[Begin]

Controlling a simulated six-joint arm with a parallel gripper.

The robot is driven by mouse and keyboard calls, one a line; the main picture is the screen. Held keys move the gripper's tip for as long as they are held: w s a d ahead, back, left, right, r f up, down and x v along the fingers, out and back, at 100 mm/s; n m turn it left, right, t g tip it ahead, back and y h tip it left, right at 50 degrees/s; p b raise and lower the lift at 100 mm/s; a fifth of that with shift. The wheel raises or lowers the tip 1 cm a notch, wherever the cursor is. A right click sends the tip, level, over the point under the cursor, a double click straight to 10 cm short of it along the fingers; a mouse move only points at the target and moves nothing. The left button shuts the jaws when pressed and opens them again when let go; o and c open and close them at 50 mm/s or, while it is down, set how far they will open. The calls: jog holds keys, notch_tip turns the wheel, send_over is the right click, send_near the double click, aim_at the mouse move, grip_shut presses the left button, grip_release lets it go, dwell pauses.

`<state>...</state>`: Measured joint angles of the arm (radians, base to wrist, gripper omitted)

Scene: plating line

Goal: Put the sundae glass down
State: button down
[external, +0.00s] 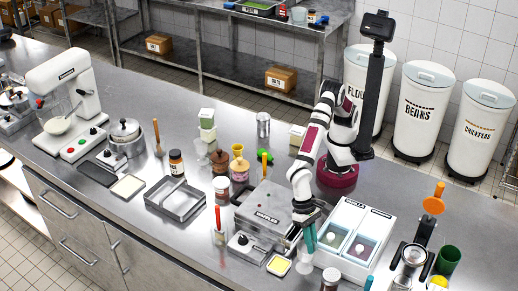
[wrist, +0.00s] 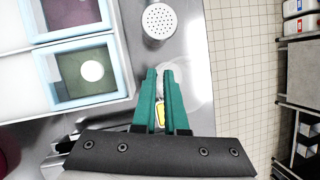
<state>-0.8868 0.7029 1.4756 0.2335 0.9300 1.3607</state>
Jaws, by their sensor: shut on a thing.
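My gripper (external: 309,238) has green fingers and points down near the front edge of the counter, left of the white two-tub ice cream box (external: 341,258). In the wrist view its fingertips (wrist: 164,72) are close together. They are shut on the clear sundae glass (external: 305,264), which shows only faintly below the fingers. In the wrist view the see-through glass is hard to make out around the fingertips. Whether its base touches the counter cannot be told.
A shaker with a holed lid (external: 330,279) stands right of the glass, also in the wrist view (wrist: 158,20). The counter's front edge is close.

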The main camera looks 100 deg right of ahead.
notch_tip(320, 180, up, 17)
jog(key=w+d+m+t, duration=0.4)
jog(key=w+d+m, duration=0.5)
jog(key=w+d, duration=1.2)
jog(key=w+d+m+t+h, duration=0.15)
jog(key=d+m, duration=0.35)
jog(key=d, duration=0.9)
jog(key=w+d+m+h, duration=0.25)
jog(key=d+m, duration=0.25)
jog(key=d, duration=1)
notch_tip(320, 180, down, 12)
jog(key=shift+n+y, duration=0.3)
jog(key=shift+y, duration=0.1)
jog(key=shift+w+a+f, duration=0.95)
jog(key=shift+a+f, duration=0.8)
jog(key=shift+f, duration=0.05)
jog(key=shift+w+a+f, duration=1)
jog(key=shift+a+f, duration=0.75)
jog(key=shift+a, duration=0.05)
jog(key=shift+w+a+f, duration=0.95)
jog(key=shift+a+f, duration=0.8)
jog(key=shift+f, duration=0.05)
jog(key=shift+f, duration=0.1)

[End]

WHAT IS REQUIRED =>
Give the data again exactly as written, with all pictures left out.

EXPECTED OUTPUT =>
Controlling a simulated six-joint arm with a parallel gripper.

The robot is driven by mouse and keyboard calls, one a line; the main picture is the screen. Held keys move the gripper's tip for as long as they are held: w s a d ahead, back, left, right, r f up, down and x v along the fingers, out and back, at 100 mm/s; n m turn it left, right, t g tip it ahead, back and y h tip it left, right at 50 degrees/s; p b raise and lower the lift at 100 mm/s; a fifth of that with shift. The wheel raises or lowers the tip 1 cm a notch, wherever the cursor is. A right click sends the tip, level, over the point under the cursor, a double click straight to 10 cm short of it along the fingers; a mouse move only points at the target and moves nothing. The left button shuts the jaws when pressed and opens them again when let go; o and c open and close them at 50 mm/s or, while it is down, set how far they will open. The calls: jog holds keys, notch_tip turns the wheel, send_over is the right click, send_near the double click, aim_at the mouse move, grip_shut presses the left button, grip_release lets it go, dwell pauses.

`<state>...</state>`: Measured joint angles of the arm (radians, base to wrist, gripper omitted)

Scene: plating line

Goal: Put the sundae glass down
State: button down
[external, +0.00s] 
[wrist, +0.00s] 
<state>-0.8868 0.7029 1.4756 0.2335 0.9300 1.3607</state>
Jaws, by their sensor: shut on a thing.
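My gripper (external: 309,238) has green fingers and points down near the front edge of the counter, left of the white two-tub ice cream box (external: 341,258). In the wrist view its fingertips (wrist: 164,72) are close together. They are shut on the clear sundae glass (external: 305,264), which shows only faintly below the fingers. In the wrist view the see-through glass is hard to make out around the fingertips. Whether its base touches the counter cannot be told.
A shaker with a holed lid (external: 330,279) stands right of the glass, also in the wrist view (wrist: 158,20). The counter's front edge is close.

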The main camera looks 100 deg right of ahead.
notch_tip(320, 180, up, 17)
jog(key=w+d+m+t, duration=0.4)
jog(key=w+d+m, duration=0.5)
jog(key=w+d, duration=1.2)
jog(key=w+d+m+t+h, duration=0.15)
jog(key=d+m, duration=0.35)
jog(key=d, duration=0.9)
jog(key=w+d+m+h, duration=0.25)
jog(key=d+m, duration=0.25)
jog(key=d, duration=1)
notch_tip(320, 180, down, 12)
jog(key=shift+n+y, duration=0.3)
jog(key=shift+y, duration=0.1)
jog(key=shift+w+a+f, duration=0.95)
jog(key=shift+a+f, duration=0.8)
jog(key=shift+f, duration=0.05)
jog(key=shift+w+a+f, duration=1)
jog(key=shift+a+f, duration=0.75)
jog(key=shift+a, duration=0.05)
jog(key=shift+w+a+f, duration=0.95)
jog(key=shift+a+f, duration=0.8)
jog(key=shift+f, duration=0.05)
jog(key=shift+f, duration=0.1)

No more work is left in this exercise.